**GIVEN INSTRUCTION:** Copy out every line of the data exactly.

**INPUT DATA:**
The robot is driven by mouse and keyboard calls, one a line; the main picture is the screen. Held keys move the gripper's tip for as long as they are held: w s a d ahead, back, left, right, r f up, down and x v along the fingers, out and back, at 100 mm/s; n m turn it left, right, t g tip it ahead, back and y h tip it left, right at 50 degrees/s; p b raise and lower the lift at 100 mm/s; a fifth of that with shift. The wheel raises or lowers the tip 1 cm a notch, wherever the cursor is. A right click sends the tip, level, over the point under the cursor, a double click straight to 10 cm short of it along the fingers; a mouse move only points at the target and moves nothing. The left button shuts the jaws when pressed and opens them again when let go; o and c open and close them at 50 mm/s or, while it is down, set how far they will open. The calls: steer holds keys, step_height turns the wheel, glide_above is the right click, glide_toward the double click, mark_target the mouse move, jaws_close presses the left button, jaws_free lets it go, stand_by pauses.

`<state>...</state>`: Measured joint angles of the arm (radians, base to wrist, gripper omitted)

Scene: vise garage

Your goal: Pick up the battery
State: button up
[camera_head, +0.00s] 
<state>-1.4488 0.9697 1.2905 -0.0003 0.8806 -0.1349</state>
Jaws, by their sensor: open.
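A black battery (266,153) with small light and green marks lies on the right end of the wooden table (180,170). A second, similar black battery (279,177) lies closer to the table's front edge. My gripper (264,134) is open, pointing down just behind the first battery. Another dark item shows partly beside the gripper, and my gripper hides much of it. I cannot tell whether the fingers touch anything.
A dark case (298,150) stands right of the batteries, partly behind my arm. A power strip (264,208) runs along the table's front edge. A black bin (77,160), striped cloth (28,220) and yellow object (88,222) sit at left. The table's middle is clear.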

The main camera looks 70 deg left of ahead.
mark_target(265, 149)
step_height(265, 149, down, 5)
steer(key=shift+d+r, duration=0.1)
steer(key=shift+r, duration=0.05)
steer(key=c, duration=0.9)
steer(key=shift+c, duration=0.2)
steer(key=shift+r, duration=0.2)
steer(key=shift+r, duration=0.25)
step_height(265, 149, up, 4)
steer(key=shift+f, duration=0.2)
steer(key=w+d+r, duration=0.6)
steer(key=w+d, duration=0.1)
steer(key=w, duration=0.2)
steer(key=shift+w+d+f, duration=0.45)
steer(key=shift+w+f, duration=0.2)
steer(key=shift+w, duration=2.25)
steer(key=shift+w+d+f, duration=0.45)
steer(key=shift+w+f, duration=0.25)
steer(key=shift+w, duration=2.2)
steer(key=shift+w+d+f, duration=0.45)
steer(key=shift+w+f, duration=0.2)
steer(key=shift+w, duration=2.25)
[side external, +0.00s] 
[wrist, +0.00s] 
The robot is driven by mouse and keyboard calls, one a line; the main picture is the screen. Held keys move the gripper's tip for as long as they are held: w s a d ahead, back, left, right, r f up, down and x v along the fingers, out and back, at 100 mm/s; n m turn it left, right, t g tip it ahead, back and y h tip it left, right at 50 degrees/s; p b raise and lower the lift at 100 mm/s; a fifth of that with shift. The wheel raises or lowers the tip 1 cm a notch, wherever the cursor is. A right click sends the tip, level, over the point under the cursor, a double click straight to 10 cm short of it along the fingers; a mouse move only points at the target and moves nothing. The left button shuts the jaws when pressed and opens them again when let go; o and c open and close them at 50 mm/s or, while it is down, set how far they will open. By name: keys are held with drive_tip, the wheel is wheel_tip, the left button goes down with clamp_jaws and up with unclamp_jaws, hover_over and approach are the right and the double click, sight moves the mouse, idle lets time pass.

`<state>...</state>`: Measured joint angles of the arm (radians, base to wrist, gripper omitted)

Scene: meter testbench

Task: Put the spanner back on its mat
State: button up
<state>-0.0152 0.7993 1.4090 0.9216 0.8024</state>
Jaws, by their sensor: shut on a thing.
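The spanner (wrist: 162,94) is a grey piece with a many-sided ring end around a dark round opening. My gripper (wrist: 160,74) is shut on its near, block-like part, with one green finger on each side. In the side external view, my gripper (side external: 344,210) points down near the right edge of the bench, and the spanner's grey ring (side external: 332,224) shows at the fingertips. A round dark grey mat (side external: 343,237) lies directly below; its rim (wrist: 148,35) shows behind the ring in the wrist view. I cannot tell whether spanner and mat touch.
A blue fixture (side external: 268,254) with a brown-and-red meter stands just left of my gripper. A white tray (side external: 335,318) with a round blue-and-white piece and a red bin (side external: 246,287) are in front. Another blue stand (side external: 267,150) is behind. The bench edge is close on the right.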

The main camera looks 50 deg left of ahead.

**EXERCISE RESPONSE:**
The robot is driven by mouse and keyboard calls, one a line; the main picture is the screen. Held keys move the gripper's tip for as long as they are held: w s a d ahead, back, left, right, r f up, down and x v along the fingers, out and back, at 100 mm/s; n m turn it left, right, t g tip it ahead, back and y h tip it left, right at 50 degrees/s; p b raise and lower the lift at 100 mm/s; a fifth of that with shift. The wheel raises or lowers the tip 1 cm a notch, wherever the cursor is. A right click sends the tip, level, over the point under the cursor, a double click straight to 10 cm short of it along the fingers; a mouse move only points at the target and moves nothing. The left button shuts the jaws when pressed and opens them again when let go; o and c open and close them at 50 mm/s or, while it is down, set how far they will open. The calls: steer holds keys, step_height turns the wheel, glide_above is the right click, glide_toward the double click, mark_target the mouse move, jaws_close presses the left button, jaws_free lets it go, stand_by pauses.

`<state>...</state>`: Measured joint angles of the arm (radians, base to wrist, gripper omitted)

Scene: vise garage

Your goal: Pick up the battery
State: button up
[camera_head, +0.00s] 
<state>-1.4488 0.9697 1.2905 -0.0003 0.8806 -0.1349</state>
Jaws, by their sensor: open.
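A black battery (266,153) with small light and green marks lies on the right end of the wooden table (180,170). A second, similar black battery (279,177) lies closer to the table's front edge. My gripper (264,134) is open, pointing down just behind the first battery. Another dark item shows partly beside the gripper, and my gripper hides much of it. I cannot tell whether the fingers touch anything.
A dark case (298,150) stands right of the batteries, partly behind my arm. A power strip (264,208) runs along the table's front edge. A black bin (77,160), striped cloth (28,220) and yellow object (88,222) sit at left. The table's middle is clear.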

The main camera looks 70 deg left of ahead.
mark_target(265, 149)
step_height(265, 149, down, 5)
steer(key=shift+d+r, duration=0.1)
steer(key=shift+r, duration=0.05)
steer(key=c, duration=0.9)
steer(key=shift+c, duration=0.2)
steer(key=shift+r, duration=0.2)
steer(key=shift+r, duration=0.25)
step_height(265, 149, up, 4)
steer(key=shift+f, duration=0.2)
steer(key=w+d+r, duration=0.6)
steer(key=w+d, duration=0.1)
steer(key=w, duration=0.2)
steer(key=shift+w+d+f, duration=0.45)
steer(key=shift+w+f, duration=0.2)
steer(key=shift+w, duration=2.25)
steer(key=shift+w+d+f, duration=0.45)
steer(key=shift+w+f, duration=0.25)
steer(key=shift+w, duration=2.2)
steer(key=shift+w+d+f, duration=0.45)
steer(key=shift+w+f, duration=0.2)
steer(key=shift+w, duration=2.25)
[side external, +0.00s] 
[wrist, +0.00s] 
The robot is driven by mouse and keyboard calls, one a line; the main picture is the screen. Held keys move the gripper's tip for as long as they are held: w s a d ahead, back, left, right, r f up, down and x v along the fingers, out and back, at 100 mm/s; n m turn it left, right, t g tip it ahead, back and y h tip it left, right at 50 degrees/s; p b raise and lower the lift at 100 mm/s; a fifth of that with shift. The wheel raises or lowers the tip 1 cm a notch, wherever the cursor is. A right click sends the tip, level, over the point under the cursor, a double click straight to 10 cm short of it along the fingers; a mouse move only points at the target and moves nothing. The left button shuts the jaws when pressed and opens them again when let go; o and c open and close them at 50 mm/s or, while it is down, set how far they will open. By name: keys are held with drive_tip, the wheel is wheel_tip, the left button goes down with clamp_jaws and up with unclamp_jaws, hover_over and approach are the right and the double click, sight moves the mouse, idle lets time pass.

`<state>...</state>`: Measured joint angles of the arm (radians, base to wrist, gripper omitted)

Scene: meter testbench

Task: Put the spanner back on its mat
State: button up
<state>-0.0152 0.7993 1.4090 0.9216 0.8024</state>
Jaws, by their sensor: shut on a thing.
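The spanner (wrist: 162,94) is a grey piece with a many-sided ring end around a dark round opening. My gripper (wrist: 160,74) is shut on its near, block-like part, with one green finger on each side. In the side external view, my gripper (side external: 344,210) points down near the right edge of the bench, and the spanner's grey ring (side external: 332,224) shows at the fingertips. A round dark grey mat (side external: 343,237) lies directly below; its rim (wrist: 148,35) shows behind the ring in the wrist view. I cannot tell whether spanner and mat touch.
A blue fixture (side external: 268,254) with a brown-and-red meter stands just left of my gripper. A white tray (side external: 335,318) with a round blue-and-white piece and a red bin (side external: 246,287) are in front. Another blue stand (side external: 267,150) is behind. The bench edge is close on the right.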

The main camera looks 50 deg left of ahead.

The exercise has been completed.